Tuesday, January 21, 2025

Hocazade Esad Efendi

Hocazade Esad Efendi was a Shaykh al-Islam of the Ottomans from AD 1615 until his death 1625, with a year-long hiccup around 1622-3. His claim to my attention is a short "sentence" - fatwa - he did against the Safavids over in Persia; against 'Abbas the shah at the time.

Ignac Goldziher in the infamous second volume of Muhammadanische Studien, 112; and the tamer Nöldeke-Schwally, 2.100; quote from the broadside. This exists in English which one Sir Paul Rycaut excerpted The History of the Present State of the Ottoman Empire (London: 1686). So, after the Efendi was dead.

In the edition I linked, the fatwa runs pp. 2.10.227f. This is what the German Orientalists quoted: You deny the verse called the covering in the Alchoran to be authentick; you reject the eighteen Verses, which are revealed to us for the sake of the holy Aische [`Âisha]. The translator sidenoted, the chapter so called; the wife of Mahomet so called. (He also thought the screed went against this shah's grandson and successor from AD 1629; but by then our Efendi would have been a revenant of some shade.)

I can certainly believe that some Muslims could not accept sura 24; as a text of law, the non-sura stoning-verse is still preferred today. I find harder to believe that the whole of sura 88 had gone missing from a Persian Qurân.

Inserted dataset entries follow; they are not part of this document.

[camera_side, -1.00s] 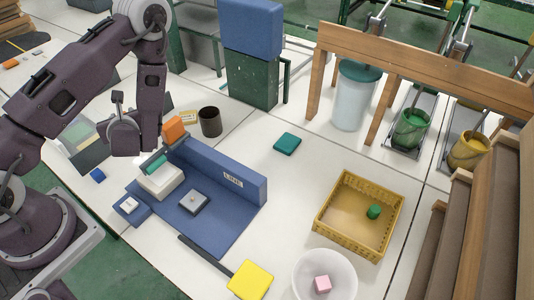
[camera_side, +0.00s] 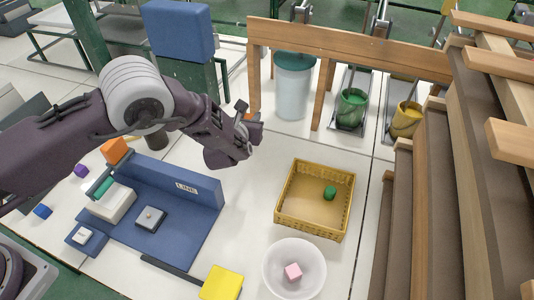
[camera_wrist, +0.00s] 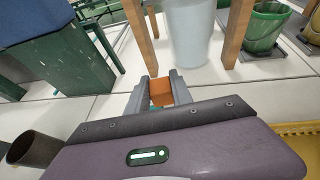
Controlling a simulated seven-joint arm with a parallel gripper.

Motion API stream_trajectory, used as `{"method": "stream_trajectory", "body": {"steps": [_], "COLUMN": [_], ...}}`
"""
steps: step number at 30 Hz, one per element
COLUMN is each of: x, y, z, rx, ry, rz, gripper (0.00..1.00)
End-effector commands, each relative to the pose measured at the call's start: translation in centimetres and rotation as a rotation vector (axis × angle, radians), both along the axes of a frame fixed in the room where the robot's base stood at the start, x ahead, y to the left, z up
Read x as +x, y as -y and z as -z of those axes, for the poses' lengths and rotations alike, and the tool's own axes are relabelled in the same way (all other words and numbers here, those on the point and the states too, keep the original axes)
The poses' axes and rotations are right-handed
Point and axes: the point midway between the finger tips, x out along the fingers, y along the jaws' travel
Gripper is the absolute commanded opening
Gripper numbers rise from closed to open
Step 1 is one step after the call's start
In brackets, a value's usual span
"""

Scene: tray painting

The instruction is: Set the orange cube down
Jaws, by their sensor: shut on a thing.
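My gripper (camera_side: 249,124) is in the middle of the side view, behind and left of the yellow basket. It is shut on an orange cube (camera_side: 251,117), which is mostly hidden by the hand. In the wrist view the cube (camera_wrist: 160,92) sits between the two grey fingers, with white tabletop around it. Its height above the table is hard to tell. Another orange block (camera_side: 114,150) stands at the left, behind the blue fixture (camera_side: 200,190).
The yellow basket (camera_side: 284,208) holds a green object (camera_side: 330,192). A white bowl (camera_side: 269,262) holds a pink cube (camera_side: 293,271). A wooden frame (camera_side: 350,50), a pale bin (camera_side: 293,90) and a green bucket (camera_side: 351,110) stand behind. A dark cup (camera_wrist: 33,150) is at left.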

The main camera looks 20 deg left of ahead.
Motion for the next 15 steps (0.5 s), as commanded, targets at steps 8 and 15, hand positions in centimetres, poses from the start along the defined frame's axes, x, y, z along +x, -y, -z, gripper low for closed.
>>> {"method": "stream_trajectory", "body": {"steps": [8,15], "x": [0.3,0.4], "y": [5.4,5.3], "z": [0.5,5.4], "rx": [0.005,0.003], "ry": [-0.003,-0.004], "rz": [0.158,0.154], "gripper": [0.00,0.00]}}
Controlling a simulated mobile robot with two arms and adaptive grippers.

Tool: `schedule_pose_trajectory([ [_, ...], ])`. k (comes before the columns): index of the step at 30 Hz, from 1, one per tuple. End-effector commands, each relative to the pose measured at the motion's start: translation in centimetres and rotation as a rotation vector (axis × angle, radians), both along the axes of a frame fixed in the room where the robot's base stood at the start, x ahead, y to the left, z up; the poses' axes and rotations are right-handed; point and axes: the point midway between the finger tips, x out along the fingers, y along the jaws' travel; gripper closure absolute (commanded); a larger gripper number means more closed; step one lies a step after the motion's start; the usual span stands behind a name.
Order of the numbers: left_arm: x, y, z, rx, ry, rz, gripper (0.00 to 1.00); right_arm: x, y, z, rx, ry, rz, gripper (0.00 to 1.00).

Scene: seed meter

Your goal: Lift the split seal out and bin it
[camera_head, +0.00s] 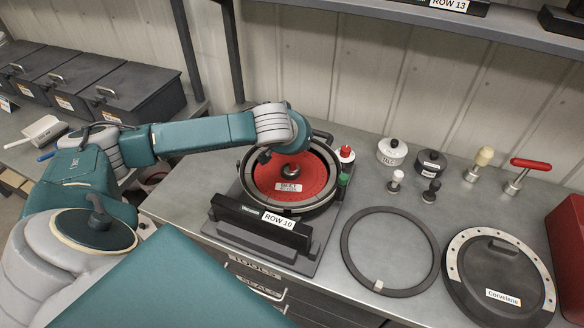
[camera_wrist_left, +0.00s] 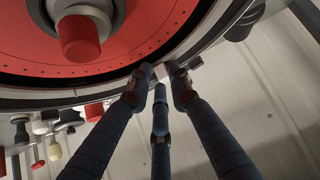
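The seed meter housing (camera_head: 330,172) stands on the bench with a red disc (camera_head: 272,186) and dark central hub (camera_head: 293,172). A dark ring runs around the disc; in the left wrist view its rim (camera_wrist_left: 108,84) shows close up. I cannot make out the split. My left gripper (camera_wrist_left: 159,76) is at this rim. Its fingertips are close together on either side of a small pale tab (camera_wrist_left: 161,73); I cannot tell whether they press on it. In the head view my arm's end hides the fingers. A separate dark ring (camera_head: 346,244) with a pale tab lies flat on the bench. My right gripper is out of view.
A round cover (camera_head: 492,262) lies at the right. Dark lidded bins (camera_head: 135,92) stand at the far left. A shelf overhangs the back.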

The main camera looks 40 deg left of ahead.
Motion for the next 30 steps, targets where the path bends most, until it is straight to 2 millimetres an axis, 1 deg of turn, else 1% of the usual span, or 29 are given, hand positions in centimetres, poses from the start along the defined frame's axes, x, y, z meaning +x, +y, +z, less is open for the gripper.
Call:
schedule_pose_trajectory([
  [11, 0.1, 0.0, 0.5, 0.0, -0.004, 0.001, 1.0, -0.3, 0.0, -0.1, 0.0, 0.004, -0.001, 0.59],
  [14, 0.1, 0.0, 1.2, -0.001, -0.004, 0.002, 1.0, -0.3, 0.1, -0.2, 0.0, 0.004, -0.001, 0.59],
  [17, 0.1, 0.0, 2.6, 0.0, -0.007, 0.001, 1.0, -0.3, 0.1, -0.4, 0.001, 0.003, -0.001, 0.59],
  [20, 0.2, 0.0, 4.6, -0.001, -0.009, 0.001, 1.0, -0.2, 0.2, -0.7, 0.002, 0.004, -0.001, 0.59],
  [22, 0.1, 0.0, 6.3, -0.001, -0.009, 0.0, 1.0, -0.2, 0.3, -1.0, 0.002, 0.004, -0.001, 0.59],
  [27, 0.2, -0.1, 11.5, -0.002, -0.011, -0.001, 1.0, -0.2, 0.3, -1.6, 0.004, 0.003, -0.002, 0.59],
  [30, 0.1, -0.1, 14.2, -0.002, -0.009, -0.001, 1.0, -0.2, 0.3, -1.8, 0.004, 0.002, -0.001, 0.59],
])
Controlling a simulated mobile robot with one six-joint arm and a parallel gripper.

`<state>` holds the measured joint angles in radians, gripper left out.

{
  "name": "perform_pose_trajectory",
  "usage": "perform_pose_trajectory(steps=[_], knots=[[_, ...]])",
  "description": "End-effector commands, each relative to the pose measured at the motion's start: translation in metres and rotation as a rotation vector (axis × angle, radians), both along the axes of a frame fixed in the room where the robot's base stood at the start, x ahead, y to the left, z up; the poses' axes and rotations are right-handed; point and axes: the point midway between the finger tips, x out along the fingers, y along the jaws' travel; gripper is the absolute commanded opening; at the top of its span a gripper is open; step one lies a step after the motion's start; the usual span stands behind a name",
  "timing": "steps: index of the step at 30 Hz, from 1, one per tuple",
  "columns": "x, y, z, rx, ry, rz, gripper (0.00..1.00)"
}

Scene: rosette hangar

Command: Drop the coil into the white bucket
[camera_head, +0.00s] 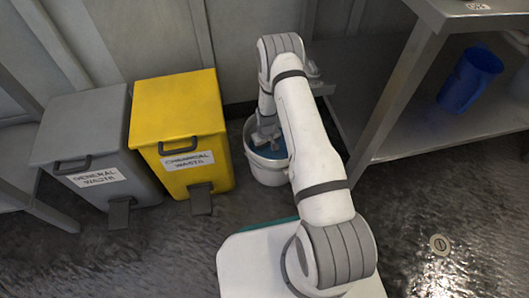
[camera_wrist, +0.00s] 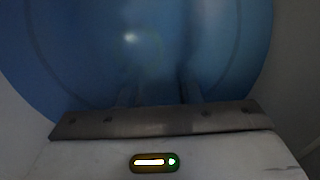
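The white bucket (camera_head: 266,173) stands on the floor right of the yellow bin, with a blue inside partly hidden by my arm. My gripper (camera_head: 268,137) is over the bucket's mouth and seems to reach down into it. In the wrist view, blue fills most of the space beyond the gripper's grey bar. Two dim finger shapes show there (camera_wrist: 160,92), apart, with only blue between them. I see no coil in either view; the bucket's bottom is not clear.
A yellow chemical waste bin (camera_head: 180,115) and a grey general waste bin (camera_head: 85,130) stand left of the bucket. The wet floor at front right is open.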

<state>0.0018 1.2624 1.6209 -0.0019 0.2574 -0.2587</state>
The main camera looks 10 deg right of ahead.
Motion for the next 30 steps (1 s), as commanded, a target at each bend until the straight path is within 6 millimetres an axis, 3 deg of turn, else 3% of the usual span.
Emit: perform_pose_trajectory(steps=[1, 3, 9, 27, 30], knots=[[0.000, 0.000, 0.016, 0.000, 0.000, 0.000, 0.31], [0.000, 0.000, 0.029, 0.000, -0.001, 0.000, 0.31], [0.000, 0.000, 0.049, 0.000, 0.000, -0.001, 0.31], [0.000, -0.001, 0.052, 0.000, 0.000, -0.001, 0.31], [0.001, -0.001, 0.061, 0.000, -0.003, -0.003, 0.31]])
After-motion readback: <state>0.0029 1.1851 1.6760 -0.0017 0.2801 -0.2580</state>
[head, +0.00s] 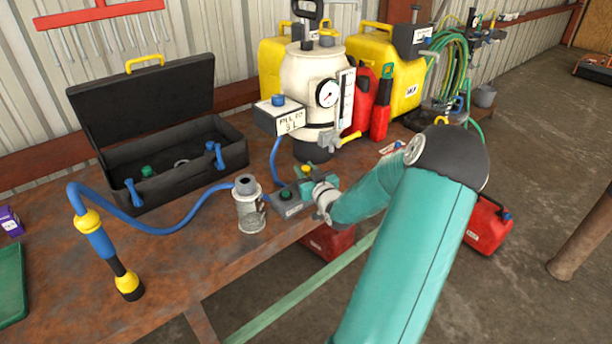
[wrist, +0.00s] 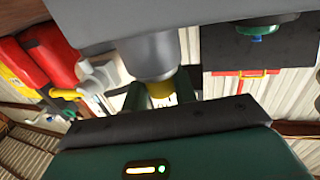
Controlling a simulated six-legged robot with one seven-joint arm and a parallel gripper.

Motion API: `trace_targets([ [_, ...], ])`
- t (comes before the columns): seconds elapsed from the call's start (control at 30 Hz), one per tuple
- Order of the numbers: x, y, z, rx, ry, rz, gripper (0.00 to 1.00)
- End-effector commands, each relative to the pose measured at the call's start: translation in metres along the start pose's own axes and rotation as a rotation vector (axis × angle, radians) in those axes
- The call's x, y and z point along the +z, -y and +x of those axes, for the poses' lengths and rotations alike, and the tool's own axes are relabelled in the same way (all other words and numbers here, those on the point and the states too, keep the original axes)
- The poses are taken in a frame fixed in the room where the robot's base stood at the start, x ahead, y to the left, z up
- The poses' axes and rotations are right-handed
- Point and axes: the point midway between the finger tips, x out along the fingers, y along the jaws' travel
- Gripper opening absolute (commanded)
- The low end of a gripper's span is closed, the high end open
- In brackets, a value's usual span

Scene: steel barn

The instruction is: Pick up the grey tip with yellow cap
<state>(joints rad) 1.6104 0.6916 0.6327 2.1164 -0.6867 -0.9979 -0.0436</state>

I'd love to read the screed in its original tongue - it could be Turkish, as the Safavids were Azeris who should have known it, even if the fatwa's main audience was the Ottoman elite at home. Arabic would be the common language of religious disputation however.

I suspect we're looking for Esad Efendi, Fetava-yı Müntehabe, comp. Şaranizade Hafız es-Seyyid İsmail İbn Hafız Abdülkerim, Kasecizade, nr. 277 (1218/1803).